The California High-Speed Rail Authority has spent approximately $11 billion to date while completing roughly 0.0 miles of usable high-speed track between its original endpoints of San Francisco and Los Angeles.

Officials describe the project as “on budget and ahead of a revised schedule to be determined later.”

Transportation Secretary Sean McGarvey praised the governor’s proposal.

“Mr. Musk has plenty of money and several functional transportation companies. California has a half-built overpass in Fresno and some very nice PowerPoint presentations. The math is clear.”

Newsom further argued that the rail project has already generated enormous economic benefits.

“People focus too much on trains,” he said. “This project was never really about transportation. It’s about creating a sustainable ecosystem of consultants, planners, attorneys, compliance officers, environmental reviewers, and community engagement specialists. In many ways, the journey is the destination.”

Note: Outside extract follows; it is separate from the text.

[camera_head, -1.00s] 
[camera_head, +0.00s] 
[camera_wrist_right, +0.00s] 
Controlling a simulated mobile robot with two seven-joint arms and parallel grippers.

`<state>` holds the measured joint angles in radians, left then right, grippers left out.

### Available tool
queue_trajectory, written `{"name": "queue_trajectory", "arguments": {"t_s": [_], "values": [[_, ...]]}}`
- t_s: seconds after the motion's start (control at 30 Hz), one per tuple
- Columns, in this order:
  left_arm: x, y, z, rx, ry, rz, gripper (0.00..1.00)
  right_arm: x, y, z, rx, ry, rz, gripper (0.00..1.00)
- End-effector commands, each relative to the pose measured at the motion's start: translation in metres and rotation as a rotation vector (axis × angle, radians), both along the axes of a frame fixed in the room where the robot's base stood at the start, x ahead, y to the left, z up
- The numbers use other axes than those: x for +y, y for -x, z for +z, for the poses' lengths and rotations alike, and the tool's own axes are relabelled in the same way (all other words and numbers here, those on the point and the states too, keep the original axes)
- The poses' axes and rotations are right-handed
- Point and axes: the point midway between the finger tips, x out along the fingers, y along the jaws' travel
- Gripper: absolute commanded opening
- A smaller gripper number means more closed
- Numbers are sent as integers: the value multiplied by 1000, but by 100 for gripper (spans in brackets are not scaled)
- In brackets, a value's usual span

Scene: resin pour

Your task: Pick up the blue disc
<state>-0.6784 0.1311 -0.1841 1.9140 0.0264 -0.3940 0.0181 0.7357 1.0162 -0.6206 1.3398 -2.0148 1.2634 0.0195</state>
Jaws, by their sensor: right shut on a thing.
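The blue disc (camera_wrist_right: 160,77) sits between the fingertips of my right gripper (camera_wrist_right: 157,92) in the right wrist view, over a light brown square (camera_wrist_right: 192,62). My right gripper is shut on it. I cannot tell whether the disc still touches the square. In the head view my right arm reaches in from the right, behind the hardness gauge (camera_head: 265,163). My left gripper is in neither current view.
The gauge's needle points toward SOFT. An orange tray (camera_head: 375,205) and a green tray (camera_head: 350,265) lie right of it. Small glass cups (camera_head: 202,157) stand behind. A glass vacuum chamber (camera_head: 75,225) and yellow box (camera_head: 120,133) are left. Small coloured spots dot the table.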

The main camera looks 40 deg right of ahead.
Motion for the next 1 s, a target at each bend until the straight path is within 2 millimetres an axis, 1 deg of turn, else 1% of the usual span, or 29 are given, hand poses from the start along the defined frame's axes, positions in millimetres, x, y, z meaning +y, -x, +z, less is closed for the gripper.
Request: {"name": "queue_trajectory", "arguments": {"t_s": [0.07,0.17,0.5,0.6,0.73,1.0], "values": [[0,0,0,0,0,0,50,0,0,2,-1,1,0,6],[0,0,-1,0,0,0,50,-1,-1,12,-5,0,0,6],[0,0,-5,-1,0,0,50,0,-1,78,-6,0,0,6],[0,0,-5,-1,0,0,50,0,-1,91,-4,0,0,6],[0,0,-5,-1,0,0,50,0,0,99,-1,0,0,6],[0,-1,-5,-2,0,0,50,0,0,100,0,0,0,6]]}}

When asked whether seizing the fortune of a private citizen who does not reside in California raised any constitutional concerns, Newsom’s legal team responded that the matter falls under “climate emergency authority” and “vibes-based eminent domain.”

State officials also unveiled a preliminary spending outline showing how the funds would be allocated. Roughly $300 billion would be devoted to stakeholder outreach, $200 billion to environmental impact mitigation, $150 billion to equity-centered corridor studies, and $400 billion to addressing unforeseen cost overruns generated by the first three categories.

The remaining funds would be reserved for a commemorative visitor center explaining why no trains are currently operating.

Musk, reached via text message while reportedly overseeing multiple orbital launches, replied: “They can have the $1.1 trillion as soon as they finish even one mile of track. I’ll wait.”

At press time, the High-Speed Rail Authority had announced a new $4.2 billion contract to study the feasibility of studying previous feasibility studies, with construction on the next 0.0 miles expected to begin sometime after the 2038 projected completion date is further extended.